Il temine “confini” ha il doppio senso di: guerra come esperienza liminare; “reali” confini spaziali (spazio esterno e interiore) e soprattutto temporali dell’esperienza di guerra: quando inizia la II guerra mondiale per i singoli individui e i diversi gruppi? Quando finisce? Quanto in profondità entra e agisce? Su cosa si ripercuote? Fino a quando? Quante generazioni coinvolge e in che modo?. L’idea di proporre questo gruppo seminariale nasce, infatti, dalla constatazione che il secondo conflitto mondiale è stato un trauma nodale per le generazioni che l’hanno vissuto – constatazione che può apparire ovvia, ma che in realtà è un’acquisizione piuttosto recente per la storiografia italiana con la quale si sono dovuti confrontare tutti i relatori che partecipano al panel nei loro lavori di ricerca su aspetti e protagonisti diversi della II guerra mondiale –, e dal desiderio di capire se, in che modo e quanto in profondità quel trauma ha modificato aspetti fondamentali della vita quotidiana, della cultura, dell’immaginario, del modo di sentire, di agire, di comunicare e di rapportarsi agli altri, verso la vita e verso la morte, ripercuotendosi, quindi, sulle generazioni successive, fino a noi. Partendo dall’analisi del “durante” dell’esperienza della II guerra mondiale – un “durante” visto da differenti prospettive: le diverse esperienze, e il rapporto tra loro, delle donne “a casa” e degli uomini al fronte; l’esperienza dei militari (ufficiali in particolare), di uomini cioè che, per scelta, dovere o destino, hanno “agito la guerra”; e quella di donne, resistenti e ausiliarie, che hanno scelto o non hanno potuto fare a meno di “agire violenza”; l’esperienza dei partigiani e quella delle comunità che dalla realtà della guerra, dalla guerra militare, dalla guerriglia e dalla guerra civile sono uscite straziate nel “corpo” e nella memoria –, vorremmo in questa sede seminariale proporre e confrontare alcuni primi sguardi al “dopo”: alle conseguenze di quell’esperienza sulla/e mentalità degli italiani nei cinquant’anni successivi.

Programma
  1. Elena Cortesi (Università di Bologna) – Donne e militari: la difficile comunicazione tra le “due” esperienze di guerra durante e dopo il secondo conflitto mondiale

    Dalle lettere rimaste negli archivi della censura postale (fonte che sto analizzando da alcuni anni) emerge l’incapacità, o impossibilità, o non volontà, delle donne “a casa” e degli uomini al fronte di comunicarsi vicendevolmente la propria reale esperienza di guerra, per vari motivi il principale dei quali sembra essere l’idea, a volte convinzione, di non poter essere capiti da chi sta vivendo “un’altra guerra”. Da una prima verifica su fonti soggettive posteriori, pare che questa mancanza di comunicazione e l’idea che più la motiva si siano protratte anche dopo la guerra, spesso fino a “oggi”, soprattutto in casi di esperienze liminari. Questo, oltre a condizionare inevitabilmente il passaggio dell’esperienza di guerra alle generazioni successive, carica di nuovi significati le recenti categorie storiografiche di “guerra come deprivazione”, “guerra come evento separatore”, “guerra come trauma”.

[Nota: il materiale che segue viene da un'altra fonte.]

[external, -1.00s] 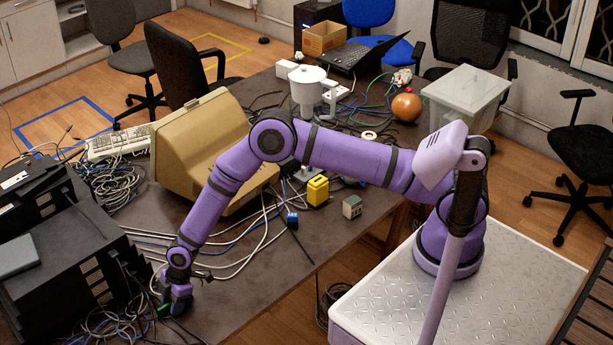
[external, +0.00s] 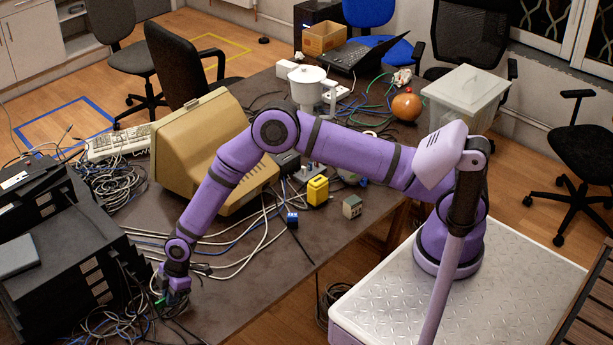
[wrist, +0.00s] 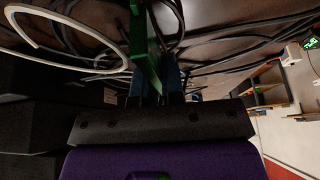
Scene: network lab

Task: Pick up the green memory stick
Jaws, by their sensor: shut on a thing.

  2. Gian Luca Balestra (Centro interuniversitario di Studi e Ricerche storico militari) – Un ufficiale nuovo? L’esperienza della guerra nella formazione degli ufficiali italiani (1947-1957)

    L’accademia militare di Modena riprese l’attività didattica nell’autunno 1947, dopo una sospensione di poco più di quattro anni durante i quali il fascismo era definitivamente caduto, l’Italia aveva mutato le proprie alleanze internazionali, la monarchia era stata sostituita dalla Repubblica. Di fatto, l’istituto si trovò ad operare in un quadro istituzionale e strategico-militare europeo radicalmente trasformato, se non stravolto, con un compito apparentemente immutato: formare il “nuovo” ufficiale moderno. Quali canoni educativi furono adottati? Quali furono gli insegnanti? Quale esperienza di guerra venne trasmessa agli allievi? In quale modo? Dalle fonti interne all’istituto (le memorie storiche, le relazioni dell’ufficio studi, le sinossi, gli annuari dell’accademia, etc.), e da quelle ministeriali (le circolari, gli annuari dell’esercito, etc.), si evince una realtà eterogenea.

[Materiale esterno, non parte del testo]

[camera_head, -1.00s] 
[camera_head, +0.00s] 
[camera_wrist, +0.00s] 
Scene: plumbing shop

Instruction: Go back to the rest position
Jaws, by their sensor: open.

  3. M. Eleonora Landini (Università di Genova) – L’esperienza della violenza agita nelle memorie delle resistenti e delle ausiliarie

    La mia analisi segue su un percorso che, muovendo dal condiviso retroterra culturale che segna gli anni di formazione di resistenti e ausiliarie, si articolerà tenendo presente, quale fattore comune, l’esercizio di una pratica – quella della violenza politica – che tradizionalmente appartiene al maschile. Per mezzo di una memorialistica contrapposta e lungamente censurata, attraverso cui declinare orientamenti e comportamenti antitetici, mi propongo dunque di adottare una prospettiva che legittimi alcune affinità nelle scelte di tali donne, in primis l’eversione dei confini stabiliti e la trasgressione alla norma dell’estraneità femminile dalla cittadinanza e, conseguentemente, dall’agire pubblico e dall’uso della violenza.

  4. Massimo Storchi (Polo Archivistico – Comune di Reggio Emilia) –L’esperienza partigiana come esperienza/trauma, tra scelta, combattimento e ritorno alla “normalità”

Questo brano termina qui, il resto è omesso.